The extended vs standard Holstein model; results in two and three dimensions

TL;DR

This paper provides numerically exact solutions for a single electron interacting with optical phonons in two and three dimensions, comparing extended and standard Holstein models and perturbative approaches, revealing limitations in effective mass reduction for realistic metals.

Contribution

It offers the first numerically exact solutions for the extended Holstein model in higher dimensions and compares them with standard models and perturbative methods.

Findings

In 2D, the effective mass remains too large for realistic metals.

In 3D, the effective mass reduction is limited to narrow coupling ranges.

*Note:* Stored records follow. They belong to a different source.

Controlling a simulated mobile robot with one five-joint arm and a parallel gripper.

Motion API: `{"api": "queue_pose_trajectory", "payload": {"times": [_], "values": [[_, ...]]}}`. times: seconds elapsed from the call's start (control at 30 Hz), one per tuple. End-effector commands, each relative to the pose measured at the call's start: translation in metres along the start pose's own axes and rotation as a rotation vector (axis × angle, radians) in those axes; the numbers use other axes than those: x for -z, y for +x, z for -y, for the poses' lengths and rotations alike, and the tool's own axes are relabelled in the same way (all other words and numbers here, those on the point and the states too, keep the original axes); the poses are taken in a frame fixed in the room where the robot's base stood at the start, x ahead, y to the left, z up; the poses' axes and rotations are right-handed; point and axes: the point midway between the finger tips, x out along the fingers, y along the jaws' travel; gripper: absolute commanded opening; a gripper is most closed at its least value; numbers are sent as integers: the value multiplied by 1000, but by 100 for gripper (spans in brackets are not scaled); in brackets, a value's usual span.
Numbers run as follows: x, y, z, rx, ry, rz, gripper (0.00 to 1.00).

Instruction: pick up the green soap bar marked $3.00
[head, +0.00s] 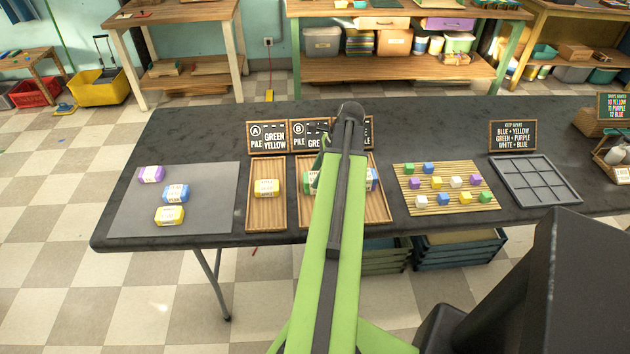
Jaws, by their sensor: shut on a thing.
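A green soap bar (309,182) with a pale label shows just left of my arm, at the middle wooden tray (304,214). My arm hides much of it, and I cannot read its price or tell whether it touches the tray. My gripper (314,176) reaches down behind the arm, mostly hidden, and is shut on this green bar. A blue bar (372,180) shows just right of my arm in the right part of the trays.
A yellow bar (266,188) lies in the left wooden tray (266,219). Purple (151,174), blue (175,193) and yellow (170,215) bars lie on a grey mat (130,215). Chalkboard signs (267,137) stand behind the trays. A slatted board (420,207) holds small cubes, beside an empty grid tray (535,181).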

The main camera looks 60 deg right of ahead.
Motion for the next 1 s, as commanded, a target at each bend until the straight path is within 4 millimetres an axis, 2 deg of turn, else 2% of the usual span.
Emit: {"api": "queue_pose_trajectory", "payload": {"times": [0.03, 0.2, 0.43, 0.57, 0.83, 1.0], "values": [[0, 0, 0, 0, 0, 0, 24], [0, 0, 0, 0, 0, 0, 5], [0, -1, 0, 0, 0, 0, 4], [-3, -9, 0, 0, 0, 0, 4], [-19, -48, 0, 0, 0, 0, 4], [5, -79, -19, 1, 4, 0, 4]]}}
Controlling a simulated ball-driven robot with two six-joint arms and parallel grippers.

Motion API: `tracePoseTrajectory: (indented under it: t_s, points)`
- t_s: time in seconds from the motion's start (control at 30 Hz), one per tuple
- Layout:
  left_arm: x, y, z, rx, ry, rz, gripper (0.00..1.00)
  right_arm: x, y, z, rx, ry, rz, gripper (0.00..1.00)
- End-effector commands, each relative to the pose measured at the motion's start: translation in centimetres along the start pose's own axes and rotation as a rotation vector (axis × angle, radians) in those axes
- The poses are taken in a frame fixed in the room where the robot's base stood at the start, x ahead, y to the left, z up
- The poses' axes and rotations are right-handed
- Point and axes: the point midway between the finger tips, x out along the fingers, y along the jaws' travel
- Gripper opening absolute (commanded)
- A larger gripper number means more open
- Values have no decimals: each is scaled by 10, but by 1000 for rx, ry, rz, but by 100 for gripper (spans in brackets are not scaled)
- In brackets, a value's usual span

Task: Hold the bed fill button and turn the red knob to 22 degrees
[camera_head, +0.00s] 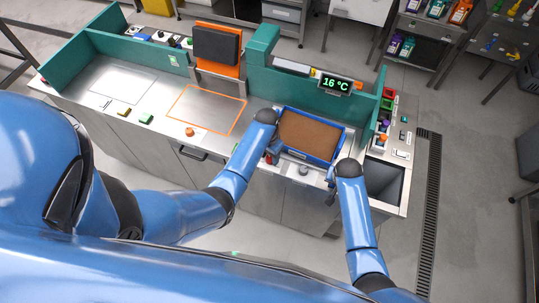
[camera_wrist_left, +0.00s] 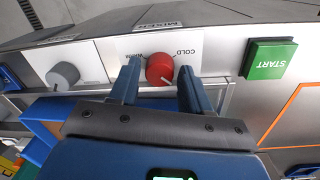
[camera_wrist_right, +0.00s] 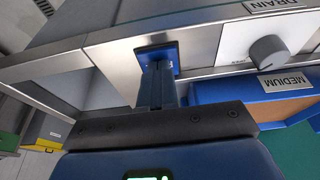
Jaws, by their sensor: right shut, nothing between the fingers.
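The red knob (camera_wrist_left: 161,69) is on the front panel, with a white pointer line and a "COLD" label beside it. My left gripper (camera_wrist_left: 160,68) is open, with one finger on each side of the knob; I cannot tell whether they touch it. A blue square button (camera_wrist_right: 158,56) is on the panel in the right wrist view; no label on it can be read. My right gripper (camera_wrist_right: 157,72) is shut and empty, with its fingertips at the button, covering part of it; how far it is pressed cannot be told. The display (camera_head: 335,84) reads 16 °C.
A grey knob (camera_wrist_left: 63,75) and the green START button (camera_wrist_left: 270,58) flank the red knob. Another grey knob (camera_wrist_right: 268,52) is right of the blue button, under a "DRAIN" label. A blue tray (camera_head: 296,153) of brown medium lies between my arms.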

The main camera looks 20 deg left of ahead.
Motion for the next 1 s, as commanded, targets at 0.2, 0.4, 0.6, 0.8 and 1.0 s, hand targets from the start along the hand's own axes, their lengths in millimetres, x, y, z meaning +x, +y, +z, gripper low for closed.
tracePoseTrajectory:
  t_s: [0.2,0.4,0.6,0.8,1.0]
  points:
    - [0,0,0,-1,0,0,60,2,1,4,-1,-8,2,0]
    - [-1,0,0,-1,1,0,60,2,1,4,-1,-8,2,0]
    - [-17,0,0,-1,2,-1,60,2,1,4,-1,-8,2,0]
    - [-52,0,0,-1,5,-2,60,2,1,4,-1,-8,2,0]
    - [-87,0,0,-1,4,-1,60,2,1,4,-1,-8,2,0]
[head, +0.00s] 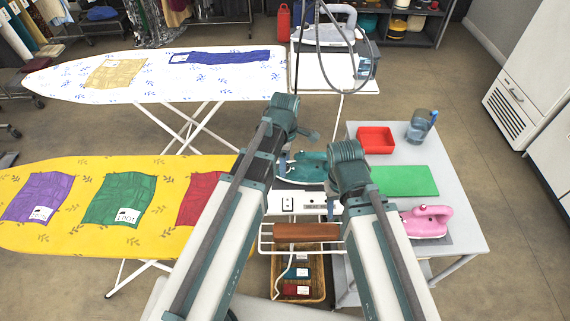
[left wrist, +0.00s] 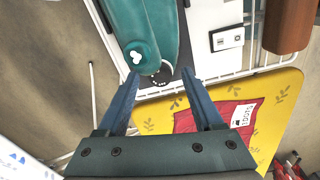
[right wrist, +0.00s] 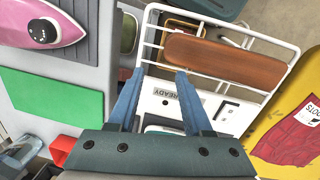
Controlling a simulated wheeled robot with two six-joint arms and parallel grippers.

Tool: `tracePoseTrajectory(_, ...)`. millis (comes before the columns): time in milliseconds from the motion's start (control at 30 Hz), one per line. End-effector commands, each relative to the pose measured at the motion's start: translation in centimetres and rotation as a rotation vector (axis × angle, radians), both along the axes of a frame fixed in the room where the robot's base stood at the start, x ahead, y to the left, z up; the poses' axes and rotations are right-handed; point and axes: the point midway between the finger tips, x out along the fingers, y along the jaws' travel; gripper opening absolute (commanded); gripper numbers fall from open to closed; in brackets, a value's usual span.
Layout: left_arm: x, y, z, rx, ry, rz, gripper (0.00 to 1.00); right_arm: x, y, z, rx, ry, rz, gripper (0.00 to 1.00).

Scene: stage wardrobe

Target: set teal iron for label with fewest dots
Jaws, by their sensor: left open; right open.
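The teal iron (head: 308,168) rests on the white stand at the right end of the yellow ironing board (head: 85,165). Purple (head: 38,196), green (head: 119,199) and red (head: 197,197) cloths lie on the board with white labels; label details are mostly too small to read. My left gripper (left wrist: 161,73) is open and empty by the iron's dial end. My right gripper (right wrist: 160,71) is open and empty above the white stand; in the head view its fingers are hidden.
A pink iron (head: 428,220), green mat (head: 405,181), red tray (head: 376,140) and blue jug (head: 421,125) stand on the right table (head: 465,215). A brown roll (head: 306,232) sits above a wicker basket (head: 322,286). A white patterned board (head: 150,72) stands behind.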

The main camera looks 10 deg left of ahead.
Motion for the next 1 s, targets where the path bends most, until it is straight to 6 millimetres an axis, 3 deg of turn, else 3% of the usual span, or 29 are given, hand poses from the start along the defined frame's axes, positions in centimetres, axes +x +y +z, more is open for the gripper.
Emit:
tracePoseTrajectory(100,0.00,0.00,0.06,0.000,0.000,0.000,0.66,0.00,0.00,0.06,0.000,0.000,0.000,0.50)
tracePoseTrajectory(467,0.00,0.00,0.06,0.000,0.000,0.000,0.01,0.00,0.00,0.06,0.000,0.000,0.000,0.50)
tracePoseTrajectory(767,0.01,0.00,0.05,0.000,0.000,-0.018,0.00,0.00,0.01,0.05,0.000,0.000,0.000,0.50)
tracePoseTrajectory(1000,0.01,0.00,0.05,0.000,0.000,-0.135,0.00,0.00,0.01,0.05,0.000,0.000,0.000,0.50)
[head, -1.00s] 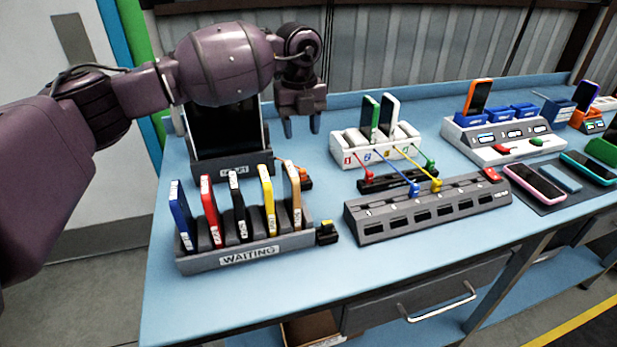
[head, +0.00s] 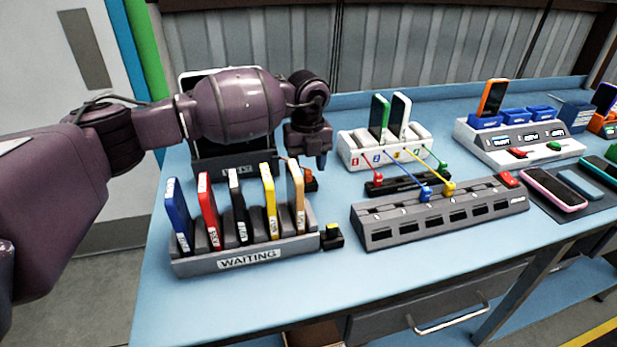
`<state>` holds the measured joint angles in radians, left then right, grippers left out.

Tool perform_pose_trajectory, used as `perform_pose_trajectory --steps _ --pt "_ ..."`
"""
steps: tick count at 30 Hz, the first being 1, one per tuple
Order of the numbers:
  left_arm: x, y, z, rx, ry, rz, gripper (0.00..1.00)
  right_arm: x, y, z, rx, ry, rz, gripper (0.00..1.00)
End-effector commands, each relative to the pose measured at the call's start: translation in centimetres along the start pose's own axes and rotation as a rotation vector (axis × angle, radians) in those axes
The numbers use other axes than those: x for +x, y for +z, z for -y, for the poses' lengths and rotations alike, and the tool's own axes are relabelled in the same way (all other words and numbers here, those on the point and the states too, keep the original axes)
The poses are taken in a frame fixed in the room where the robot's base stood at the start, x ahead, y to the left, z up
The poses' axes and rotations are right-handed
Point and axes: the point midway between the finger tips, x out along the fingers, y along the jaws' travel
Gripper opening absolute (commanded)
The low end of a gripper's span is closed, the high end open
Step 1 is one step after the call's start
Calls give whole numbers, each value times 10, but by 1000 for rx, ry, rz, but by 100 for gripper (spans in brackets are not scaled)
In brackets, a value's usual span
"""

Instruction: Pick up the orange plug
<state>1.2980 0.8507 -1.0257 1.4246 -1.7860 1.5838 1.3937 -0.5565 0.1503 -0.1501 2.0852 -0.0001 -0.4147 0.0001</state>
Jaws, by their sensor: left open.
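The orange plug (head: 309,178) lies on the blue workbench, just right of the dark stand with the upright tablet and behind the WAITING rack. It is small, and the gripper partly hides it. My left gripper (head: 308,161) is open with its fingers pointing down, over or just behind the plug in the picture. I cannot tell whether the fingertips touch it, and nothing shows between them. My right gripper is not in view.
The WAITING rack (head: 246,258) holds several coloured upright cards, with a black and yellow plug (head: 333,237) beside it. A grey multi-slot dock (head: 440,217) and a white charger (head: 376,148) with cables stand to the right. The bench front is clear.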

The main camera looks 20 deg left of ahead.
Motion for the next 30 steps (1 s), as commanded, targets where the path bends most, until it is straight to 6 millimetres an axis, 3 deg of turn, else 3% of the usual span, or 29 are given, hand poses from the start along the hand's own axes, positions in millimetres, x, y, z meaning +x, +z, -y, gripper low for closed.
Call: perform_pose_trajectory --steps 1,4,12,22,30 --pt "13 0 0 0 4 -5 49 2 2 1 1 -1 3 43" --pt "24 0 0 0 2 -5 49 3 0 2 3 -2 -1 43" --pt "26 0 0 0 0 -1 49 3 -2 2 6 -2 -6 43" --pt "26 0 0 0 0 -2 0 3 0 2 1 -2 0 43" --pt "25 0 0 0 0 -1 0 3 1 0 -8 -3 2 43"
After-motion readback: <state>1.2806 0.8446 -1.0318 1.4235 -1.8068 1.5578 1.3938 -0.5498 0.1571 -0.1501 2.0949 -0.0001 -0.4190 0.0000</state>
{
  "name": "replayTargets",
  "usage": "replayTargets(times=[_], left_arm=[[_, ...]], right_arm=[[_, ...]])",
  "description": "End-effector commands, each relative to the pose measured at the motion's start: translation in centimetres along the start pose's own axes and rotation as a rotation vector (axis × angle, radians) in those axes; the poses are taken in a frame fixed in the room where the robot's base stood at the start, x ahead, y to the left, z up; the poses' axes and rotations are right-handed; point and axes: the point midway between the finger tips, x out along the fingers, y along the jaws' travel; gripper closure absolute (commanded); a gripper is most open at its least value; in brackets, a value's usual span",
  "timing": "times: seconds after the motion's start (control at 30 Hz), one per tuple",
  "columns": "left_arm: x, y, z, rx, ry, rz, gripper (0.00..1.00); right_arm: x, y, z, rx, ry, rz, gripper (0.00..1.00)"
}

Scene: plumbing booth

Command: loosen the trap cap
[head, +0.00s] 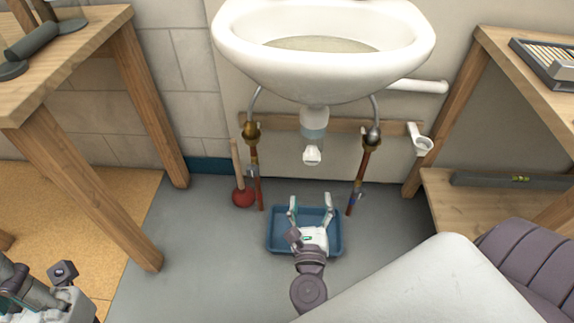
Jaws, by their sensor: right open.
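The sink trap (314,125) hangs straight down under the white washbasin (322,70). A small white piece at its lower end, which looks like the trap cap (312,155), is in place. My right gripper (310,199) is open and empty, with its two fingers pointing up toward the basin. It appears below the cap in the head view, apart from it, and over the blue tray (274,243). My left gripper (62,275) is partly in view at the lower left corner, away from the sink; its jaws are not clear.
Supply pipes with valves stand left (254,165) and right (366,165) of the trap. A red plunger (243,196) stands left of the tray. A white pipe elbow (423,144) is at the right. Wooden benches (140,150) flank the sink; grey floor (205,250) is free left of the tray.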

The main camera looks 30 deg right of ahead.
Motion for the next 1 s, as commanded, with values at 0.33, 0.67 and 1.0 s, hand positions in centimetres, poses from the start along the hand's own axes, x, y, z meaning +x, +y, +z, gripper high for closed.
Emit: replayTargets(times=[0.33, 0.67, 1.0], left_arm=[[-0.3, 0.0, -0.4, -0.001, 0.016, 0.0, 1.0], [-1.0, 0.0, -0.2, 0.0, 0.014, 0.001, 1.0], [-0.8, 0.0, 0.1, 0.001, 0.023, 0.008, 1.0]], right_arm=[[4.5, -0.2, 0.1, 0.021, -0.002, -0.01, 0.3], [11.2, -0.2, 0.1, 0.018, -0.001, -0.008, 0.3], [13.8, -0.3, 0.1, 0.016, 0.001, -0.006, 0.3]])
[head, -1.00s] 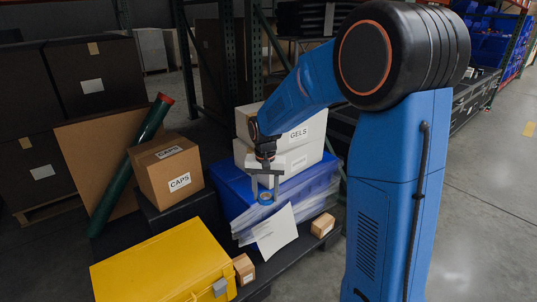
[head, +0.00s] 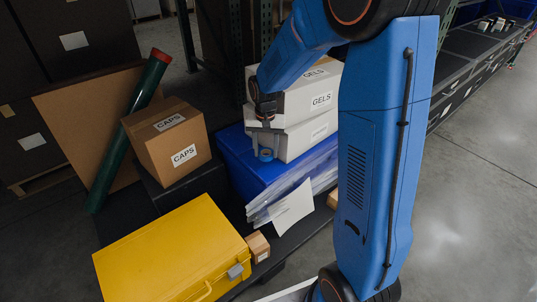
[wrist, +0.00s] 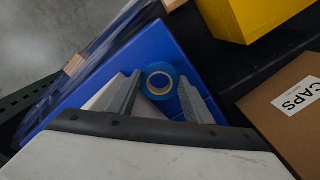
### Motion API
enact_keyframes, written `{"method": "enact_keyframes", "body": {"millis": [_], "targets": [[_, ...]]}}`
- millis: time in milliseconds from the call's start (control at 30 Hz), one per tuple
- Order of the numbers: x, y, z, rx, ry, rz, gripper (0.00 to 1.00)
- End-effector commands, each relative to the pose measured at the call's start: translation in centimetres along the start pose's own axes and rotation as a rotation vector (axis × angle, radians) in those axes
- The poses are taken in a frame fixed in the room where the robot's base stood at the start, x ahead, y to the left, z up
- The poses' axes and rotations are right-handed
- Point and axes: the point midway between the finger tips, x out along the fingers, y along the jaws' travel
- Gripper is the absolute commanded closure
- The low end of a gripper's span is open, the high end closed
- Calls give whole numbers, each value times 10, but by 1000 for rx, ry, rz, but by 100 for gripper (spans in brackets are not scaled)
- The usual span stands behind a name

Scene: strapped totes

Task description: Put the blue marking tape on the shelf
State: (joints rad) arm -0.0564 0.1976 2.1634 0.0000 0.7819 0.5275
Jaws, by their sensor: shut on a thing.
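The blue marking tape (head: 266,155) is a small blue roll with a tan core. It is between the fingers of my gripper (head: 265,148), which is shut on it. In the head view the tape shows over the lid of the blue tote (head: 235,158), left of the white GELS boxes (head: 293,140). In the wrist view the roll (wrist: 160,72) lies between my grey fingers (wrist: 160,88), with the blue tote (wrist: 75,98) behind it. I cannot tell whether the tape touches the tote. Which surface is the shelf is unclear.
A brown CAPS box (head: 165,145), a yellow case (head: 175,250) and a small carton (head: 258,246) stand left and front. A dark green tube (head: 128,130) leans on cardboard. Clear sheeting and a white paper (head: 292,213) hang at the tote's front. Open floor (head: 475,210) is right.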

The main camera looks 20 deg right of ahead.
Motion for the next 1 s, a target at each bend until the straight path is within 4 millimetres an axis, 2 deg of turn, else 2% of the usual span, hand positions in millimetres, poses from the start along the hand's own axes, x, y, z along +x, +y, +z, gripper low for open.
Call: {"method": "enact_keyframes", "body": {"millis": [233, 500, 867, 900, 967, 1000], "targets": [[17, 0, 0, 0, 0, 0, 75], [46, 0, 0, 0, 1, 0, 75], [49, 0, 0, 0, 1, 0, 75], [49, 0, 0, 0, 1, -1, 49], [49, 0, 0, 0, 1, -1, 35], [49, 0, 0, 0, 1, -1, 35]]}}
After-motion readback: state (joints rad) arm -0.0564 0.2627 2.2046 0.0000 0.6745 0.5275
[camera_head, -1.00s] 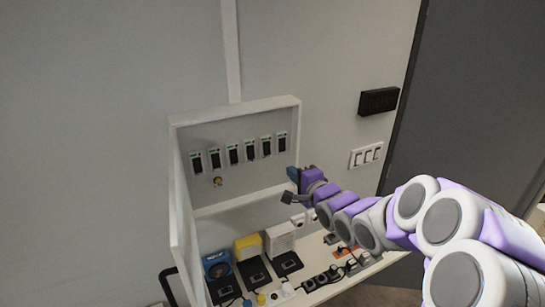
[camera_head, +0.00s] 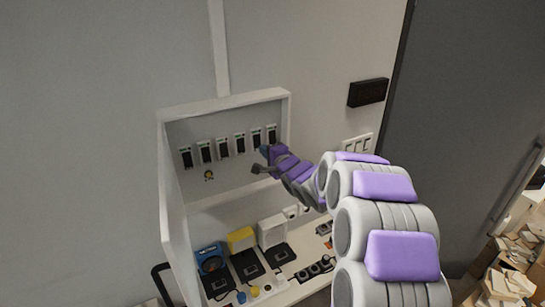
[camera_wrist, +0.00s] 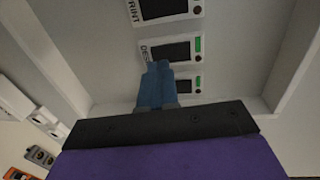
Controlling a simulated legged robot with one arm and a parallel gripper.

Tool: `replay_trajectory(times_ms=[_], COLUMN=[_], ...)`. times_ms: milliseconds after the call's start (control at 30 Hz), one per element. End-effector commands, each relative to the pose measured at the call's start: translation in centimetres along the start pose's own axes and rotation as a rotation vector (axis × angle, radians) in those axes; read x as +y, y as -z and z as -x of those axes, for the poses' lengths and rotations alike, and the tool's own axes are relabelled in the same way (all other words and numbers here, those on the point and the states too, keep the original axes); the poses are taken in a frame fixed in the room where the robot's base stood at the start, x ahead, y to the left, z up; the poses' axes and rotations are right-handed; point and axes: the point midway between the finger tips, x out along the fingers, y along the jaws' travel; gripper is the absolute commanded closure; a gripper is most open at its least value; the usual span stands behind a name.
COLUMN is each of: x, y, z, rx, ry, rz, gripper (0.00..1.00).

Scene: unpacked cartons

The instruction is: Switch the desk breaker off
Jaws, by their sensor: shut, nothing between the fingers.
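In the wrist view, a breaker with a label starting "DES" (camera_wrist: 178,50) has a dark face and a green strip. The blue fingertips of my gripper (camera_wrist: 155,85) are together and overlap part of this breaker; I cannot tell whether they touch it. A breaker labelled "PRINT" (camera_wrist: 163,9) is above it, and another with a green strip (camera_wrist: 184,85) is below it. In the head view, the breakers form a row on the back of a white open box (camera_head: 225,101). My gripper (camera_head: 263,157) is in front of the right end of the row.
A small round yellowish knob (camera_head: 209,175) is below the row. A shelf below holds a blue device (camera_head: 210,259), a yellow box (camera_head: 241,239), a white box (camera_head: 271,232) and plugs. White wall switches (camera_head: 357,144) and a black box (camera_head: 368,92) are to the right.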

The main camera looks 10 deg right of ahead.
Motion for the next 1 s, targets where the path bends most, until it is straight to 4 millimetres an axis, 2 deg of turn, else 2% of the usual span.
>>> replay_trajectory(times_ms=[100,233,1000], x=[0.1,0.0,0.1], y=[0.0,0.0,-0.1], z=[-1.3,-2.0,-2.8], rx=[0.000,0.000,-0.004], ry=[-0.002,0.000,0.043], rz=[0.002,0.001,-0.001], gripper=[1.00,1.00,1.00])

Results align with earlier work on polaron effective mass behavior.

Abstract

We present numerically exact solutions to the problem of a single electron interacting through a long range interaction with optical phonons in two and three dimensions. Comparisons are made with results for the standard Holstein model, and with perturbative approaches from both the weak coupling and strong coupling sides. We find, in agreement with earlier work, that the polaron effective mass increases (decreases) in the weak (strong) coupling regime, respectively. However, in two dimensions, the decrease in effective mass still results in too large an effective mass to be relevant in realistic models of normal metals. In three dimensions the decrease can be more relevant, but exists only over a very limited range of coupling strengths.